(Exercise instructions)
In the listing below, locate the lines bearing the word "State". Copy every one of them.

(Records for processing)
- - - - - - -
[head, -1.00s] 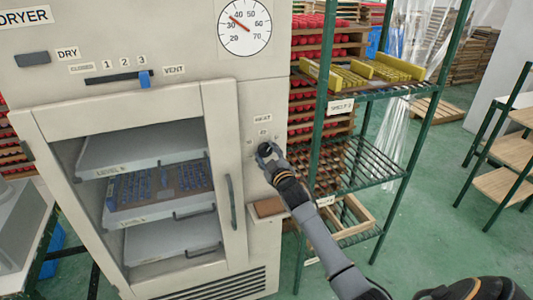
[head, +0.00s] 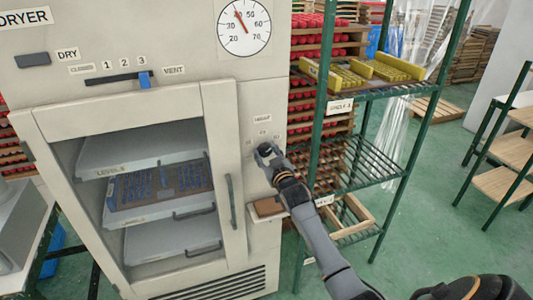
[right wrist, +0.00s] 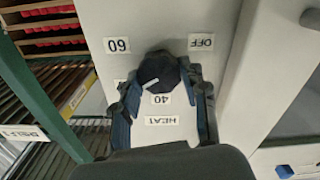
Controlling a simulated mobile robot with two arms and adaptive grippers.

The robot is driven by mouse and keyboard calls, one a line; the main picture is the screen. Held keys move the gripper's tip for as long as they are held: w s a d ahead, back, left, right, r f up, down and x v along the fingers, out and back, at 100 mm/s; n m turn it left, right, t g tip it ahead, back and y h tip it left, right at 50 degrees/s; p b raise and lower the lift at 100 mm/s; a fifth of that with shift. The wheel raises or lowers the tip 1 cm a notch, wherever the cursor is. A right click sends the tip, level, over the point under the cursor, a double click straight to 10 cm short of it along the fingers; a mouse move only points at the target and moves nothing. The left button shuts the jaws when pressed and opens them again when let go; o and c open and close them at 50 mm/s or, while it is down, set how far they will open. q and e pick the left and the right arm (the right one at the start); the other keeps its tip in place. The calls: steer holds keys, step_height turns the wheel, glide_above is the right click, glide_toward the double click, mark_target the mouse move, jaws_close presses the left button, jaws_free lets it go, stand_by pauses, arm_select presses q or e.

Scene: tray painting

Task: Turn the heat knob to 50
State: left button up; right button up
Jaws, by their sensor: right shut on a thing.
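The dark heat knob (right wrist: 158,68) sits on the dryer's pale front panel, between the fingers of my right gripper (right wrist: 163,95) in the right wrist view. That gripper is shut on the knob. The knob's pale mark points down and left, between the upside-down 40 label (right wrist: 161,99) and a partly hidden label (right wrist: 118,85) at the left. In the head view my right gripper (head: 268,153) is at the knob, below the HEAT label (head: 262,118). The round gauge (head: 244,27) has its needle near 40. My left gripper is not in view.
The closed dryer door (head: 222,130) with its handle is left of the knob, with shelves behind its window. A green rack (head: 408,140) with yellow trays stands close on the right. A slider (head: 144,81) sits above the door.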

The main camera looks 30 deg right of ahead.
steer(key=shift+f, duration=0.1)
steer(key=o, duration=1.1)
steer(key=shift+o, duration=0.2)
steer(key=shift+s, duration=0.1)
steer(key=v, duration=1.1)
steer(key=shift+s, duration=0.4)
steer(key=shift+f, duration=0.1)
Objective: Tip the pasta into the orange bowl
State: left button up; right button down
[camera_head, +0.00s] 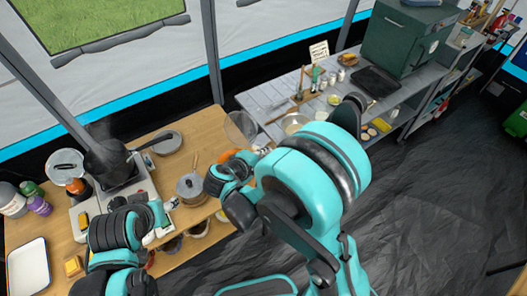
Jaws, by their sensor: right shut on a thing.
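My right gripper (258,157) is at the right end of the wooden table, partly hidden by my own arm. It is shut on a thing that I cannot make out. A round, see-through grey thing (240,126), like a strainer or a lid, shows right above it. An orange thing (229,155), perhaps the orange bowl, shows in part beside my right wrist. My left gripper (160,215) is low by the front of the stove; its fingers are too small to judge. I cannot make out any pasta.
A tall dark pot (108,160) is on the stove at the left. A white tray (27,268) lies front left. A grey slatted table (265,98) holds small dishes and jars.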

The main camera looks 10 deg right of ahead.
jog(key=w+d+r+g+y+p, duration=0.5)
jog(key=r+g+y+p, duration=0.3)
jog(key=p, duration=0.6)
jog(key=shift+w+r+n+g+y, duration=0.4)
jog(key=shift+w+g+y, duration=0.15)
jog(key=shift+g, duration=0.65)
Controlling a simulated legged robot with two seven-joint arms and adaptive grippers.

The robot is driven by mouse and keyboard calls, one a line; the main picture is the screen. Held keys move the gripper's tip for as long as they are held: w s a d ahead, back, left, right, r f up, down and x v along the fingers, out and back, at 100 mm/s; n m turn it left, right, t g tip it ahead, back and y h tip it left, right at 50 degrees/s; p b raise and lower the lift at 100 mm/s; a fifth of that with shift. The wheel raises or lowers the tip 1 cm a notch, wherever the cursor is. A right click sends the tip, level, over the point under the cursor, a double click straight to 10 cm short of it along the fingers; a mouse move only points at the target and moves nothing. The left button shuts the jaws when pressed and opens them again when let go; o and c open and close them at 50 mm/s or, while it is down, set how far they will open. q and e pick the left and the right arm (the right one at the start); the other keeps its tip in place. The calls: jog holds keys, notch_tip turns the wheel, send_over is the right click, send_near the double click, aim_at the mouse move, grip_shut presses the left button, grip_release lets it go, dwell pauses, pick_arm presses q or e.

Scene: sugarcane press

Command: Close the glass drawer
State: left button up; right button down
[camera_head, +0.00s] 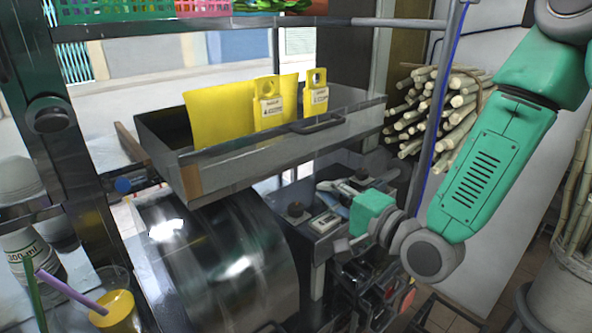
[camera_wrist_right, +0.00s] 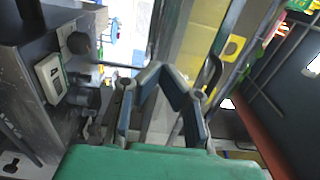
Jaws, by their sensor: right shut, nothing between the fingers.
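The drawer (camera_head: 225,160) is an open-topped, dark metal and glass tray sticking out from the machine's frame in the head view. It holds a yellow panel (camera_head: 215,112) and yellow tags. A dark handle (camera_head: 318,124) sits on its front right side; what looks like this handle also shows in the right wrist view (camera_wrist_right: 213,74). My right gripper (camera_head: 328,188) is below and slightly right of the handle, apart from it, over the machine's control box. Its fingers (camera_wrist_right: 160,72) are shut and empty. My left gripper is not in view.
A shiny metal drum (camera_head: 225,260) stands below the drawer. The control box (camera_head: 318,222) with a dark knob is close under my right gripper. A blue-edged upright post (camera_head: 437,110) and stacked cane (camera_head: 440,110) are at the right. Cups (camera_head: 122,308) stand at lower left.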

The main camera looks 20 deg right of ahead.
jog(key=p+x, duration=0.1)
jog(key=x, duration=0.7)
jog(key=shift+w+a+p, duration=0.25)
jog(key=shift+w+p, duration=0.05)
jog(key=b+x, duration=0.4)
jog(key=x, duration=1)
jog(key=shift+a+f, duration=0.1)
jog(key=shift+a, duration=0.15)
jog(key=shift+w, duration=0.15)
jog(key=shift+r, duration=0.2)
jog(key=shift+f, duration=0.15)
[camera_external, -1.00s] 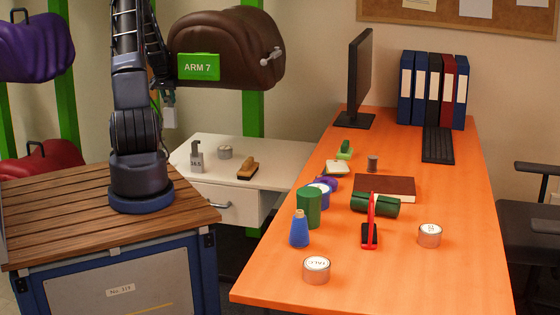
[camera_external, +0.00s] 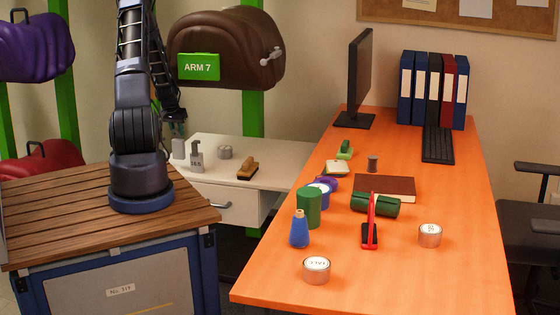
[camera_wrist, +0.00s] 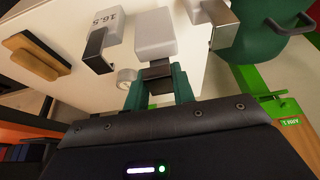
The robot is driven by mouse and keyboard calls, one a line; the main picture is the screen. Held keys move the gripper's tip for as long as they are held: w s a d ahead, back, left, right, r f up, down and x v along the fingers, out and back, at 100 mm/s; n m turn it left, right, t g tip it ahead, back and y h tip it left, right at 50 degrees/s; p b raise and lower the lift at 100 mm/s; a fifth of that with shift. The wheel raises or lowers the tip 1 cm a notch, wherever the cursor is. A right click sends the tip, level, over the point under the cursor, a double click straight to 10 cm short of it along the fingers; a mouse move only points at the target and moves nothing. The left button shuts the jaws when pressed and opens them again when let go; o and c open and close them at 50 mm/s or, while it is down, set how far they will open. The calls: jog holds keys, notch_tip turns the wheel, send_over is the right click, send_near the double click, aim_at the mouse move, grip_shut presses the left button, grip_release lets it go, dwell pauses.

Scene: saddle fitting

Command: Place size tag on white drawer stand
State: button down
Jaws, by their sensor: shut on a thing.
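My gripper (camera_external: 179,130) is low over the left part of the white drawer stand (camera_external: 282,152). It is shut on a light grey size tag (camera_external: 178,149), which hangs below it, just left of a standing tag marked 16.5 (camera_external: 196,161). In the wrist view, my green fingers (camera_wrist: 159,88) pinch the held tag's metal hook, and its pale blank block (camera_wrist: 155,35) is over the white top. The 16.5 tag (camera_wrist: 108,22) is beside it at left. Another hooked tag (camera_wrist: 222,24) is at right. I cannot tell whether the held tag touches the stand.
A wooden brush (camera_external: 247,170) and a small grey tin (camera_external: 225,152) are on the stand. A brown saddle (camera_external: 227,45) on a green post is above. The orange table (camera_external: 400,285) holds several items. The stand's right part is clear.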

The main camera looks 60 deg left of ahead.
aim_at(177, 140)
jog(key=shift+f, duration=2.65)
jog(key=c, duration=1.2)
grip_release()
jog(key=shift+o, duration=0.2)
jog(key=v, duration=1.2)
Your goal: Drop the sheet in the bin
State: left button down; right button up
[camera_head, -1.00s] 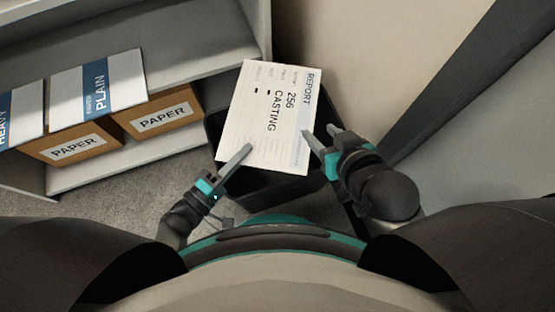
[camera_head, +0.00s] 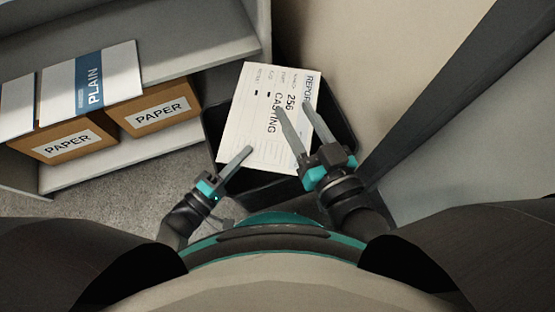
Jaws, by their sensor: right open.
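The sheet (camera_head: 255,115) is a white printed page reading "REPORT" and "256 CASTING". It lies over the opening of the black bin (camera_head: 335,115), whose right side and front show around it. My left gripper (camera_head: 246,152) is at the sheet's lower left corner, with one finger over the paper; it looks shut on it, and the other finger is hidden. My right gripper (camera_head: 292,110) is open, and its fingers reach across the sheet's right part, hiding some print. I cannot tell whether they touch the paper.
A grey shelf unit (camera_head: 190,40) stands at the left with cardboard PAPER boxes (camera_head: 152,110) and a PLAIN packet (camera_head: 92,80). A pale wall (camera_head: 340,40) and a dark slanted beam (camera_head: 440,95) are at the right. Carpet (camera_head: 130,185) is bare left of the bin.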

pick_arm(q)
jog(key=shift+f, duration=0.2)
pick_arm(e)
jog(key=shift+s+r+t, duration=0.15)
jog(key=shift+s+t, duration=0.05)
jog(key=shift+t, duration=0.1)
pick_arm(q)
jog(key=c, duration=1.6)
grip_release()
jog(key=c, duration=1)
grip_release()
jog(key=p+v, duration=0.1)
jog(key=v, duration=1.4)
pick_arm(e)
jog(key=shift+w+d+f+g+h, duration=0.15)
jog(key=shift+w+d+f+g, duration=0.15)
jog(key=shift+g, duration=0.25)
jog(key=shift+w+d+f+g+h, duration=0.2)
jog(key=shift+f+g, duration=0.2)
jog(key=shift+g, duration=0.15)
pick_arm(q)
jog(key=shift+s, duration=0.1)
- - - - - - -
(Task result)
State: left button up; right button up
State: left button up; right button down
State: left button up; right button down
State: button down
State: left button down; right button up

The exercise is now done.